Robot trajectory data -
▶

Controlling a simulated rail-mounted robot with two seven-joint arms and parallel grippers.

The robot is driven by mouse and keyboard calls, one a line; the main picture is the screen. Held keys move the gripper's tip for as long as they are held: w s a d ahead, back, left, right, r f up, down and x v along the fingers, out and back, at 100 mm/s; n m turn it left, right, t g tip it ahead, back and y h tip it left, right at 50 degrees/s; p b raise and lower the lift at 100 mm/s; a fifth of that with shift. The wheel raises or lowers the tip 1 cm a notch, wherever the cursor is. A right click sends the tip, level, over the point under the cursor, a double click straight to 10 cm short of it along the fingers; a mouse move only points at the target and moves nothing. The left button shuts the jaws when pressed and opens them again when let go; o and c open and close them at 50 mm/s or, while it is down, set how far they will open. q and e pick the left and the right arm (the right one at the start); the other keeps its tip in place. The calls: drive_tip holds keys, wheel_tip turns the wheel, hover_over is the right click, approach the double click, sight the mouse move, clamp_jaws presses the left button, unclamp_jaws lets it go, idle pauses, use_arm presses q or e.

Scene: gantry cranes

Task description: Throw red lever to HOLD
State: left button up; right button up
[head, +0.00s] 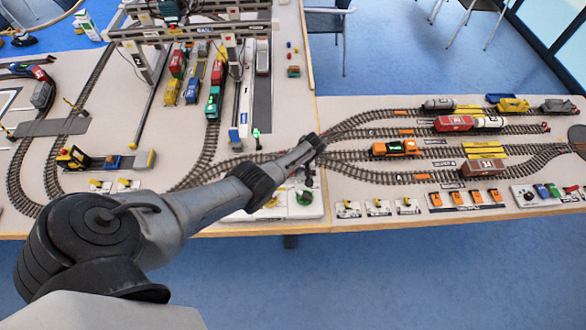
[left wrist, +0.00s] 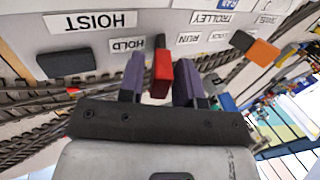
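In the left wrist view the red lever (left wrist: 161,75) stands between the two dark fingers of my left gripper (left wrist: 160,82). Narrow gaps show beside it, so the gripper looks open around it. An upside-down HOLD label (left wrist: 127,45) is on the panel, just left of the lever in this view. A larger HOIST label (left wrist: 92,22) lies further left. In the head view my left gripper (head: 312,145) is at the end of my outstretched arm, above the panel (head: 312,208) at the table's front; the lever cannot be made out there. My right gripper is not in view.
An orange-ended lever (left wrist: 262,52) and a black knob (left wrist: 66,63) flank the fingers. Model tracks with an orange locomotive (head: 396,148) spread right. A gantry crane (head: 190,25) stands behind left.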

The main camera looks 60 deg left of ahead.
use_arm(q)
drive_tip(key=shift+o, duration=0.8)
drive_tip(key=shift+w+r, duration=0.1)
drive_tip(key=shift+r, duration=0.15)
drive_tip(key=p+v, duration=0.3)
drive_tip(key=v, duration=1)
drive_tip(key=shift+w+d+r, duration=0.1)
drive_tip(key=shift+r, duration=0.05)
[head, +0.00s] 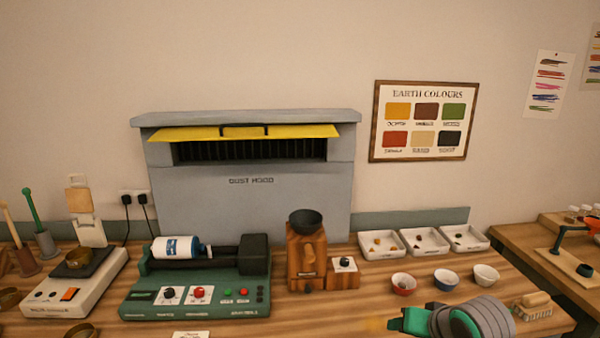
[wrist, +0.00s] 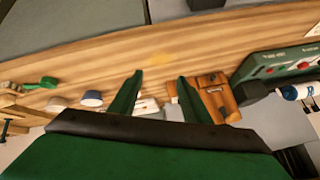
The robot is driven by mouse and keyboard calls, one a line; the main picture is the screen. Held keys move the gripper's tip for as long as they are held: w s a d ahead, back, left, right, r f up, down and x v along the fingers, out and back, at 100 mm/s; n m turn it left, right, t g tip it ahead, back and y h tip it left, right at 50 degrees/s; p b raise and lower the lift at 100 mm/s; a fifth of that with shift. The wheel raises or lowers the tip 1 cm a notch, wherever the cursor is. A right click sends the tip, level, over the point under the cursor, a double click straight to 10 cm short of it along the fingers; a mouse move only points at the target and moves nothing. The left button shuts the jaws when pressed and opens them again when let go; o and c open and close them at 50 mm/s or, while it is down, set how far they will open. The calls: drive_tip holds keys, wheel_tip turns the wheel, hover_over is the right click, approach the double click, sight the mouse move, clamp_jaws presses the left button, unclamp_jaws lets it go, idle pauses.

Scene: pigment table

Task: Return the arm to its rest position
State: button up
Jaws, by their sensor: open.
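My gripper (head: 400,322) is green and sits low in the head view, right of the middle, above the front part of the wooden table (head: 330,310). The arm reaches in from the lower right. In the wrist view the two green fingers (wrist: 160,76) stand apart with nothing between them. A faint yellow patch (wrist: 158,58) lies on the table beyond the fingertips.
Three bowls, red (head: 403,284), blue (head: 446,280) and white (head: 486,275), stand close behind my gripper. A brush (head: 532,305) lies to its right. The wooden grinder (head: 306,258) and green roller machine (head: 200,290) stand left. Bare table lies between.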

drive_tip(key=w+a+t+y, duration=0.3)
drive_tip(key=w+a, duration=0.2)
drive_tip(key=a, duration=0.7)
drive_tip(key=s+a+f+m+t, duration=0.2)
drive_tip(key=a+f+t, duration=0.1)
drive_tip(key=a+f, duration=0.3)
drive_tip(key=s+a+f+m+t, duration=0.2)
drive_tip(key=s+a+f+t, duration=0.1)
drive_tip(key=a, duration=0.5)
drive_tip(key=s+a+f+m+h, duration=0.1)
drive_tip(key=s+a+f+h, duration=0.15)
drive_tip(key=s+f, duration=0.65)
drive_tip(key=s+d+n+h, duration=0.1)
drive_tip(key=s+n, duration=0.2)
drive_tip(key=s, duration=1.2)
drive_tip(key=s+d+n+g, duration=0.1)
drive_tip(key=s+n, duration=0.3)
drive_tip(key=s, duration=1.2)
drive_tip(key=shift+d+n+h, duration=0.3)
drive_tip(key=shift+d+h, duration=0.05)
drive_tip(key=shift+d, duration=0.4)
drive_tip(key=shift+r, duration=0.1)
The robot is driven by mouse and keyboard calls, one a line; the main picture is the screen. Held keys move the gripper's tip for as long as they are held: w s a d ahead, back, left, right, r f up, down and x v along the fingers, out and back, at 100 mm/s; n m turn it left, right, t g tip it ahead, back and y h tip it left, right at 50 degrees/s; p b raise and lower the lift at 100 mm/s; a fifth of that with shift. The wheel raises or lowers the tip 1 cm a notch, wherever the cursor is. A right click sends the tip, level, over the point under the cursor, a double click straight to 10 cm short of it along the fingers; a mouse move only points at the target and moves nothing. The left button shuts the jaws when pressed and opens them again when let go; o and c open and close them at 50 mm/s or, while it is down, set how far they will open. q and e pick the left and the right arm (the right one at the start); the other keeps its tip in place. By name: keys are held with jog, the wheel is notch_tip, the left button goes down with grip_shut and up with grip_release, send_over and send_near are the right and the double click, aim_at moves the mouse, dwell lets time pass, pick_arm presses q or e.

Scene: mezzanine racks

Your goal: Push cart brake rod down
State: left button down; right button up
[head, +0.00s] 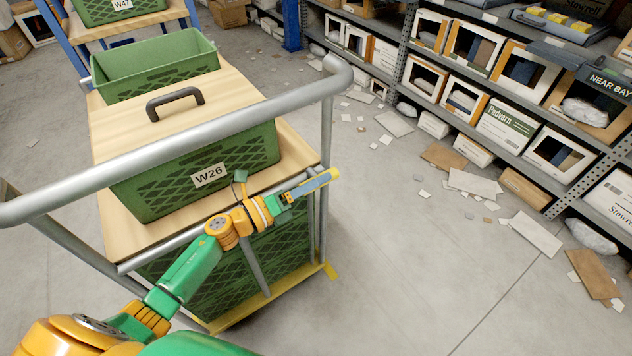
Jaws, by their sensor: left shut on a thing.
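The cart (110,128) has wooden decks, a grey tubular push handle (200,138) and a yellow base edge (230,315). My left gripper (312,186) is at the cart's near right corner, below the push handle. It is shut on what looks like the brake rod (311,222), a thin grey upright beside the corner post. The fingers cover the grip point, so the exact contact is hard to see. A yellow foot (330,271) shows at the bottom of that corner. My right gripper is not in view.
Grey shelving (400,70) with boxes lines the right. Cardboard scraps (535,233) litter the floor, which is otherwise open right of the cart.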

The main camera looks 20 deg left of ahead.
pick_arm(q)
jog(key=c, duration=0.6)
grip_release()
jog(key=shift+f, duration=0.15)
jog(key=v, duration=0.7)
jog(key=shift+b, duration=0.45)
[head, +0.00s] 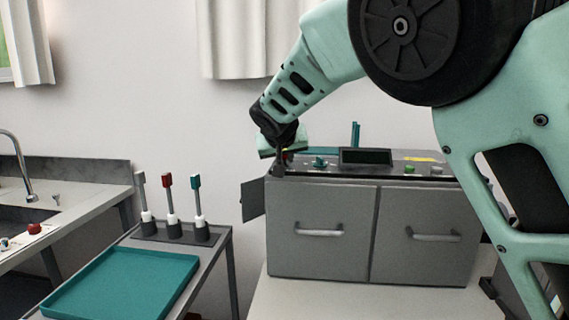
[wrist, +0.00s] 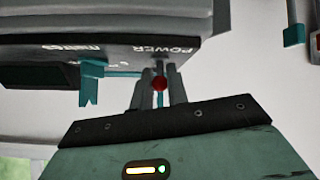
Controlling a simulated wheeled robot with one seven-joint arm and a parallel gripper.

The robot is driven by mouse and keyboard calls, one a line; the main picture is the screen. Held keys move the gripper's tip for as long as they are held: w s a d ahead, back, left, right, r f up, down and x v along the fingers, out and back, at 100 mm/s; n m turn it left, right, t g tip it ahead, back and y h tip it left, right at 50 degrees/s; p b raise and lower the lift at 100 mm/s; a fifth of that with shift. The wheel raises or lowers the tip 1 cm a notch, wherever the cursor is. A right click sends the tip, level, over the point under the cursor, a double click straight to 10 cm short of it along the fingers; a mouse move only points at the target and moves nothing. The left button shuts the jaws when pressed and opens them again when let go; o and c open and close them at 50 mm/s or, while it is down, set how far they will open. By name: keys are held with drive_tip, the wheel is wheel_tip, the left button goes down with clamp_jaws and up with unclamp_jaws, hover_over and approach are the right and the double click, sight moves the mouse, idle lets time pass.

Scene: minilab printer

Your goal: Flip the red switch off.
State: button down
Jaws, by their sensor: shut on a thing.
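The red switch shows in the wrist view as a red round tip (wrist: 159,84) between the two grey fingers of my gripper (wrist: 159,74). It sits beside the word POWER on the machine's dark panel. My gripper is shut on the switch, and its fingers hide much of the lever. In the head view my gripper (head: 281,168) is at the left end of the panel on top of the grey machine (head: 320,255). A little red shows there beside the fingers, but the switch's exact tilt cannot be made out.
A teal knob (head: 320,162) stands right of my gripper, then a dark display (head: 366,156) and a green button (head: 409,169). An open grey flap (head: 253,200) juts from the machine's left side. A teal tray (head: 125,284) and several upright tools stand on the left table.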

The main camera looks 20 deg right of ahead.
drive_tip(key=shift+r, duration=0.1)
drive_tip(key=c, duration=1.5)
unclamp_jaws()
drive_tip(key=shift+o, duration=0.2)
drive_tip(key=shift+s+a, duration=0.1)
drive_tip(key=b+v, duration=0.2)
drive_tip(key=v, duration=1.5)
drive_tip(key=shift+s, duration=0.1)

◀

Go through the records and copy each line with "Controlling" in it.

Controlling a simulated rail-mounted robot with two seven-joint arms and parallel grippers.
Controlling a simulated wheeled robot with one seven-joint arm and a parallel gripper.

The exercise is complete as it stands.